■ Data to process ■
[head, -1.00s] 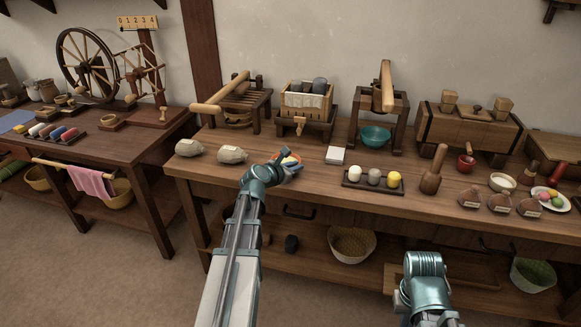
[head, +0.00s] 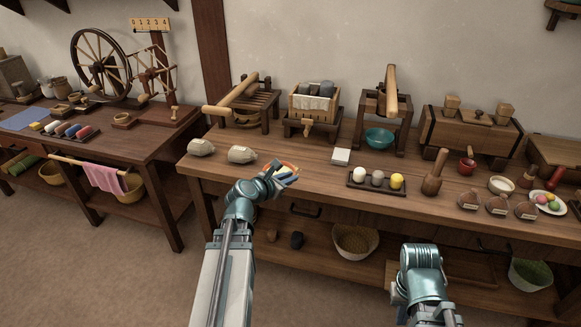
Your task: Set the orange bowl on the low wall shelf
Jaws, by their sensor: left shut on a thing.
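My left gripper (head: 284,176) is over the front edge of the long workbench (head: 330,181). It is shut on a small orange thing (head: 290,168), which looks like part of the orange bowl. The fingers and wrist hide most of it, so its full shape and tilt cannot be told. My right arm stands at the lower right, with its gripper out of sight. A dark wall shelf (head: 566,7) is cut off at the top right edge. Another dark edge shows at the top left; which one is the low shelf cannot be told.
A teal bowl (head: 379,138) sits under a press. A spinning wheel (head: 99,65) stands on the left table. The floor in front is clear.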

* * *

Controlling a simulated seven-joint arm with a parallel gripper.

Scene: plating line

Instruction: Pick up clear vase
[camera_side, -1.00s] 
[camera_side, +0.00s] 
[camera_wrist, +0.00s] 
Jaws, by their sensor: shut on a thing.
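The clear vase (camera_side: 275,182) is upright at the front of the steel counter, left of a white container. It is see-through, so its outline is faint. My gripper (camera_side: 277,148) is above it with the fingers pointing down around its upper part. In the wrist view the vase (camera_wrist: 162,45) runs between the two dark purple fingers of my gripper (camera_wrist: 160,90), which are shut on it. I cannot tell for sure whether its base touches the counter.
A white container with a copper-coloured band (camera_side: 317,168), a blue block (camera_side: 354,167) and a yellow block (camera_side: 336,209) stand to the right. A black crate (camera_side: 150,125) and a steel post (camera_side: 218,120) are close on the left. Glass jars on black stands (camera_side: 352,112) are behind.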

■ Task goal ■
Your task is to transcribe only the lines from the line containing "Instruction: Pick up clear vase" through the line containing "[camera_wrist, +0.00s]", word for word.

■ Written reply ■
Instruction: Pick up clear vase
[camera_side, -1.00s] 
[camera_side, +0.00s] 
[camera_wrist, +0.00s] 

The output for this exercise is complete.